WORK TO DO: Reproduce exactly and only the lines running from the one with "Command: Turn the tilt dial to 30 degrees" through the one with "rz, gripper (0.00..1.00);", both end lines included.

Records from a data collection:
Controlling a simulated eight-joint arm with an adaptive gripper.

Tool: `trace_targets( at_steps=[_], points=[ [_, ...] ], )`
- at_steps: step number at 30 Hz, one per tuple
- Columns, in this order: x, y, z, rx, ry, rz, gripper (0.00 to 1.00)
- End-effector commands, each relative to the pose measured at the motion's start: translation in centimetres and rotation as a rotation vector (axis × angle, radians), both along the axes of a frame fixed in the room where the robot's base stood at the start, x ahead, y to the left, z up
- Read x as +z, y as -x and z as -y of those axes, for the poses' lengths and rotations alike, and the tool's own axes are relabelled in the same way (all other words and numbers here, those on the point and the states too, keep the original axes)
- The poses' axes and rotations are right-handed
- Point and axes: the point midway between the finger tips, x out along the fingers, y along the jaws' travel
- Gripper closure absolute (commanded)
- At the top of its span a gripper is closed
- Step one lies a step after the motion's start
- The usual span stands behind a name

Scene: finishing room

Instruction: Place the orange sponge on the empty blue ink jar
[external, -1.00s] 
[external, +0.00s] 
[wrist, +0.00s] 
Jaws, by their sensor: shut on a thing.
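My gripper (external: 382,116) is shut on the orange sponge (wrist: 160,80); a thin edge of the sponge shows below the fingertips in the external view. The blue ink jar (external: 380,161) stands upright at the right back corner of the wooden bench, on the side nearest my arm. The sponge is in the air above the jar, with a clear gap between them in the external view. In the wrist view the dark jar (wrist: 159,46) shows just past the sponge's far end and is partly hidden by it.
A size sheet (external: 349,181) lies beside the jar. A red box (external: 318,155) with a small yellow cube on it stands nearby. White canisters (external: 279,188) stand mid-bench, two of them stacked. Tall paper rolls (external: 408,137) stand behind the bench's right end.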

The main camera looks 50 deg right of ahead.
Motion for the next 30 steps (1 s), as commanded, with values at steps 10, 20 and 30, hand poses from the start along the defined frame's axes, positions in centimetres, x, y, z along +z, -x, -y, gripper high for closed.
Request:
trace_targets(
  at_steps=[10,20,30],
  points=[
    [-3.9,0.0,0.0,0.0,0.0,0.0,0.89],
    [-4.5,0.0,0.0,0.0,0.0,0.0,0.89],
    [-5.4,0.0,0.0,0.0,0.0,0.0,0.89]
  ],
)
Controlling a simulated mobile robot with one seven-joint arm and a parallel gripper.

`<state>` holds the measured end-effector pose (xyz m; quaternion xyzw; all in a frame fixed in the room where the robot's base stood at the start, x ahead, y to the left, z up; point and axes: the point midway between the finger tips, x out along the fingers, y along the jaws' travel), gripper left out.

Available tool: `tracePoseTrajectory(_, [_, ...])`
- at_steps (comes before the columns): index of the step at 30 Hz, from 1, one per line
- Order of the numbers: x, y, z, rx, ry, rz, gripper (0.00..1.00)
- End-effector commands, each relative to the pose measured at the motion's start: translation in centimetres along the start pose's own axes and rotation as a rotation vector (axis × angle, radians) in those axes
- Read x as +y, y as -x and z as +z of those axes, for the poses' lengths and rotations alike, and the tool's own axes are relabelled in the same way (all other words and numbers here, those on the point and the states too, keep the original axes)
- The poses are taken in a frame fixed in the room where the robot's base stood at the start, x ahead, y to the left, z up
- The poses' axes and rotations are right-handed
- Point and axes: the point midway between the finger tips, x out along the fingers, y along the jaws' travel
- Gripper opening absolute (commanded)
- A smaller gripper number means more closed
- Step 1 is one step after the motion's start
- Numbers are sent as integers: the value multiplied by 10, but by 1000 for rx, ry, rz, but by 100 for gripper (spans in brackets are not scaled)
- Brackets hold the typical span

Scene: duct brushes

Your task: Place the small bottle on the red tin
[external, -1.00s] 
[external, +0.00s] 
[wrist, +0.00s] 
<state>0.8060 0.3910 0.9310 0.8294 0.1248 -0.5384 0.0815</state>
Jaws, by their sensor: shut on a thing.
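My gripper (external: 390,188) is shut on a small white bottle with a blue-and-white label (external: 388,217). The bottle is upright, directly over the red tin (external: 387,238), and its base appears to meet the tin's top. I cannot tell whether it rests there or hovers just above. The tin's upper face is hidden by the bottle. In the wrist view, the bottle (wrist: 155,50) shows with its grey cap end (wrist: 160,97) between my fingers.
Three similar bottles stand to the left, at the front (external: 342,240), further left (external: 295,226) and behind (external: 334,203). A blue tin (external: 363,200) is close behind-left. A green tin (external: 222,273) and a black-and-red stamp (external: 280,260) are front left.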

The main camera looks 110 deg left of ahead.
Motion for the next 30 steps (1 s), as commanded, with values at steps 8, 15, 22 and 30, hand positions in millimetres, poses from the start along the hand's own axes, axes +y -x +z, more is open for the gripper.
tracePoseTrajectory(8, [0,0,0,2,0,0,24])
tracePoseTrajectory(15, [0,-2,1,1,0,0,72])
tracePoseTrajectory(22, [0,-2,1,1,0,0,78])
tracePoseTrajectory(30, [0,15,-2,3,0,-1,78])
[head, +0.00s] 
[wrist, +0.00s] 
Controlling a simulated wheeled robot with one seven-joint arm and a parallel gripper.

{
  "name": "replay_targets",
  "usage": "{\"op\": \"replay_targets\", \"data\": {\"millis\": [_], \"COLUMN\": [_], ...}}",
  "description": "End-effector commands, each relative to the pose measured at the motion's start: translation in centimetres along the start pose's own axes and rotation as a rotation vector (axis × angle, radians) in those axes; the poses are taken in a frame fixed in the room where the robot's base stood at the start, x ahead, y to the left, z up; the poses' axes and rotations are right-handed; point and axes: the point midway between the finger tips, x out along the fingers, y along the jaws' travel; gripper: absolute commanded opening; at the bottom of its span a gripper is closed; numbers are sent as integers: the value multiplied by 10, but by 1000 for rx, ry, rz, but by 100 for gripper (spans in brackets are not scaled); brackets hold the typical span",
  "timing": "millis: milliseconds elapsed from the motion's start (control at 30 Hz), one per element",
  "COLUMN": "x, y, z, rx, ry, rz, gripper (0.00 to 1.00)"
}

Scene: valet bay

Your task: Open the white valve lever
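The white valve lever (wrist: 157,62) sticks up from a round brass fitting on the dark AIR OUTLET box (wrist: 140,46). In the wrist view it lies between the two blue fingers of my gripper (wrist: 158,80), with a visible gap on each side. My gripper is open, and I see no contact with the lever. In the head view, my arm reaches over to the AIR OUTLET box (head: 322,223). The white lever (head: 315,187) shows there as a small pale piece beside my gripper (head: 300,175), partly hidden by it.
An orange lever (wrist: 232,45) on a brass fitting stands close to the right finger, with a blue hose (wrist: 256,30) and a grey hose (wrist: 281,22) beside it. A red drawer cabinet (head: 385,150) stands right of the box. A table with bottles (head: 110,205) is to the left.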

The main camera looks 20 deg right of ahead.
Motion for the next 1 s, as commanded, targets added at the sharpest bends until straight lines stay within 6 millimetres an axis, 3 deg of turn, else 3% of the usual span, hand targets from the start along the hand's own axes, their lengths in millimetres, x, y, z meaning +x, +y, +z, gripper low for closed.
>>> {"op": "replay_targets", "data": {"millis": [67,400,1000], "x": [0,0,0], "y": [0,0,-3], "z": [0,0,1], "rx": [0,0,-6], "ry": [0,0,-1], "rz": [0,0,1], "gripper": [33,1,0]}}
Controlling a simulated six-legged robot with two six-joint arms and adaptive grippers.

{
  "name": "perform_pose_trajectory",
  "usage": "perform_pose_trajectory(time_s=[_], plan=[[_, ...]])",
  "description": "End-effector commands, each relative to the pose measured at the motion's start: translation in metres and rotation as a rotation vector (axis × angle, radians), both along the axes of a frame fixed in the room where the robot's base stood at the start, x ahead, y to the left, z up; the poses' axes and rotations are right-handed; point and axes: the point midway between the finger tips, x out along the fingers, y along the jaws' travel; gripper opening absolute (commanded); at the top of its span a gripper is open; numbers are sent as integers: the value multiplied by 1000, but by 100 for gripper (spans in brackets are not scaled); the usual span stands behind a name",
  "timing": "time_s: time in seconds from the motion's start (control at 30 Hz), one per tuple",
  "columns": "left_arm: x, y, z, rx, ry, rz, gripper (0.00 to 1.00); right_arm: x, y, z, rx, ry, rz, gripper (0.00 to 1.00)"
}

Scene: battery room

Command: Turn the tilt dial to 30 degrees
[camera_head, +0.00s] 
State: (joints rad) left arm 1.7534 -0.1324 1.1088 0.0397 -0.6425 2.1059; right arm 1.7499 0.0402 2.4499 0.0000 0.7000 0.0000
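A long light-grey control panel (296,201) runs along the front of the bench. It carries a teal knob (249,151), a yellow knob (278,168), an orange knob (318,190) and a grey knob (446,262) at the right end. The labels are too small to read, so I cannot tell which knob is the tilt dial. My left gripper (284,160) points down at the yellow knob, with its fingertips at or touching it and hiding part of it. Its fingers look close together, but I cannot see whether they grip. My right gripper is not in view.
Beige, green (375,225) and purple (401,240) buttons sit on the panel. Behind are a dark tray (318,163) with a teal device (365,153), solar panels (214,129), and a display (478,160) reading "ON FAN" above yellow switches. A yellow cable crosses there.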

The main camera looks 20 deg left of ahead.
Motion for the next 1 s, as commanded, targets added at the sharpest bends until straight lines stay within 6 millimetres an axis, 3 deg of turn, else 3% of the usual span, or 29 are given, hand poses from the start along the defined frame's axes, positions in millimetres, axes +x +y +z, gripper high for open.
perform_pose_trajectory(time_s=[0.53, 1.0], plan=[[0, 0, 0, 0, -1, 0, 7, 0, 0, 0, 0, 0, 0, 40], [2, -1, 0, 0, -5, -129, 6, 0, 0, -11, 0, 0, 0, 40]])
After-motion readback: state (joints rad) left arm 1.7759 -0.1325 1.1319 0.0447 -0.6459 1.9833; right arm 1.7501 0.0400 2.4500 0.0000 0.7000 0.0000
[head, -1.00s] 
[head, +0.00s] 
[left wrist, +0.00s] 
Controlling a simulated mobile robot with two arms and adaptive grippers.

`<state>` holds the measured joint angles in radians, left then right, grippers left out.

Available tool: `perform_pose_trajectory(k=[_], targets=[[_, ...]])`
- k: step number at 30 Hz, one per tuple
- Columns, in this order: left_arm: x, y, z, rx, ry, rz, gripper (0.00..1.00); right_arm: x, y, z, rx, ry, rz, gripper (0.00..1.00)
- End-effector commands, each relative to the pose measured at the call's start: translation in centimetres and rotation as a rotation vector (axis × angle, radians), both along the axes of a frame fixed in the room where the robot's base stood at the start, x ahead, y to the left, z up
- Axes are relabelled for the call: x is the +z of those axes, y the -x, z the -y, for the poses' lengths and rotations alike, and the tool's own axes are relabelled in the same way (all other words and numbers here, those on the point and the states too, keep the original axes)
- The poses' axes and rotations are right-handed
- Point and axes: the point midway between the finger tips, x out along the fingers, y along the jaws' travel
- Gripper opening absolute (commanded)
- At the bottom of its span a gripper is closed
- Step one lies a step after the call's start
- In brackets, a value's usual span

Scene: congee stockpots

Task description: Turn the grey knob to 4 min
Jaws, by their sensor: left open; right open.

OUTPUT OF THE EXERCISE:
Command: Turn the tilt dial to 30 degrees
[camera_head, +0.00s] 
State: (joints rad) left arm 1.7534 -0.1324 1.1088 0.0397 -0.6425 2.1059; right arm 1.7499 0.0402 2.4499 0.0000 0.7000 0.0000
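A long light-grey control panel (296,201) runs along the front of the bench. It carries a teal knob (249,151), a yellow knob (278,168), an orange knob (318,190) and a grey knob (446,262) at the right end. The labels are too small to read, so I cannot tell which knob is the tilt dial. My left gripper (284,160) points down at the yellow knob, with its fingertips at or touching it and hiding part of it. Its fingers look close together, but I cannot see whether they grip. My right gripper is not in view.
Beige, green (375,225) and purple (401,240) buttons sit on the panel. Behind are a dark tray (318,163) with a teal device (365,153), solar panels (214,129), and a display (478,160) reading "ON FAN" above yellow switches. A yellow cable crosses there.

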The main camera looks 20 deg left of ahead.
Motion for the next 1 s, as commanded, targets added at the sharpest bends until straight lines stay within 6 millimetres an axis, 3 deg of turn, else 3% of the usual span, or 29 are given, hand poses from the start along the defined frame's axes, positions in millimetres, axes +x +y +z, gripper high for open.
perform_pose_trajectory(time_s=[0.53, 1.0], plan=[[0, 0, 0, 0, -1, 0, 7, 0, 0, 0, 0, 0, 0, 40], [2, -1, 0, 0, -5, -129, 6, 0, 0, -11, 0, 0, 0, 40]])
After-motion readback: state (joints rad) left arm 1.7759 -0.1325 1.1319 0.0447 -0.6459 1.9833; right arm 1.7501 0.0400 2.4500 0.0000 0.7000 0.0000
[head, -1.00s] 
[head, +0.00s] 
[left wrist, +0.00s] 
Controlling a simulated mobile robot with two arms and adaptive grippers.

`<state>` holds the measured joint angles in radians, left then right, grippers left out.

Available tool: `perform_pose_trajectory(k=[_], targets=[[_, ...]])`
- k: step number at 30 Hz, one per tuple
- Columns, in this order: left_arm: x, y, z, rx, ry, rz, gripper (0.00..1.00); right_arm: x, y, z, rx, ry, rz, gripper (0.00..1.00)

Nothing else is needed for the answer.